• Your instructions:
Set down the full listing exactly as given. Any pictures are to be left out.

• Provided data:
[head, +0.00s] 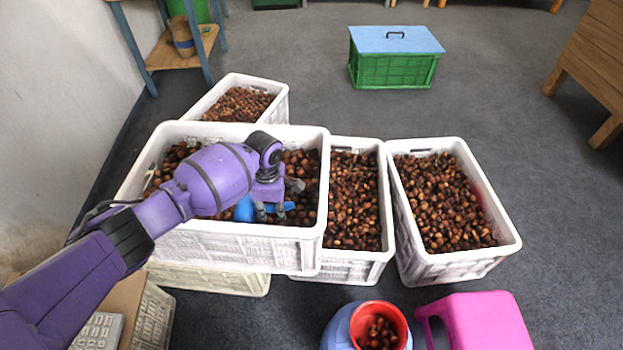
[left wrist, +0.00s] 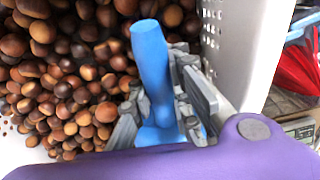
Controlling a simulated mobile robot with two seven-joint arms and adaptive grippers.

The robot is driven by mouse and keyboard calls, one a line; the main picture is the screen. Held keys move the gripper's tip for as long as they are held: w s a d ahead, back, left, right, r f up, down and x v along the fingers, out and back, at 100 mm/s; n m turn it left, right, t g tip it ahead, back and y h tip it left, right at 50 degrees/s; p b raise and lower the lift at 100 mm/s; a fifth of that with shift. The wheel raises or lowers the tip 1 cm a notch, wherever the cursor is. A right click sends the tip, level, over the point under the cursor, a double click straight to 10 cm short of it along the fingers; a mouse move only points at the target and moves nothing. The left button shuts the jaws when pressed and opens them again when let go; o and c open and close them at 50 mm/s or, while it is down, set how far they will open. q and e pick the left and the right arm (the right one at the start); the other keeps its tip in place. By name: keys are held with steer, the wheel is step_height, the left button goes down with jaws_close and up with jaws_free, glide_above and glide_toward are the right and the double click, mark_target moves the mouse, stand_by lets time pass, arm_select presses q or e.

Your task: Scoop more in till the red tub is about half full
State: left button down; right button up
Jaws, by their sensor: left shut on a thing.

• Solved problem:
[head, +0.00s] 
[left wrist, +0.00s] 
Controlling a simulated mobile robot with two seven-joint arms and adaptive grippers.

The robot is driven by mouse and keyboard calls, one a line; the main picture is the screen. Held keys move the gripper's tip for as long as they are held: w s a d ahead, back, left, right, r f up, down and x v along the fingers, out and back, at 100 mm/s; n m turn it left, right, t g tip it ahead, back and y h tip it left, right at 50 degrees/s; p b raise and lower the lift at 100 mm/s; a fifth of that with shift. The wheel raises or lowers the tip 1 cm a notch, wherever the cursor is. A right click sends the tip, level, over the point under the cursor, a double click straight to 10 cm short of it along the fingers; a mouse move only points at the target and moves nothing. The left button shuts the jaws when pressed and opens them again when let go; o and c open and close them at 50 mm/s or, while it is down, set how far they will open. q and e pick the left and the right arm (the right one at the start); the other keeps its tip in place. By name: keys are held with steer, the wheel is step_height, the left button goes down with jaws_close and up with jaws_free, glide_above and glide_toward are the right and the double click, mark_target moves the mouse, stand_by lets time pass, arm_select presses q or e.

Your task: Scoop more in till the red tub is about half full
State: left button down; right button up
Jaws, by their sensor: left shut on a thing.

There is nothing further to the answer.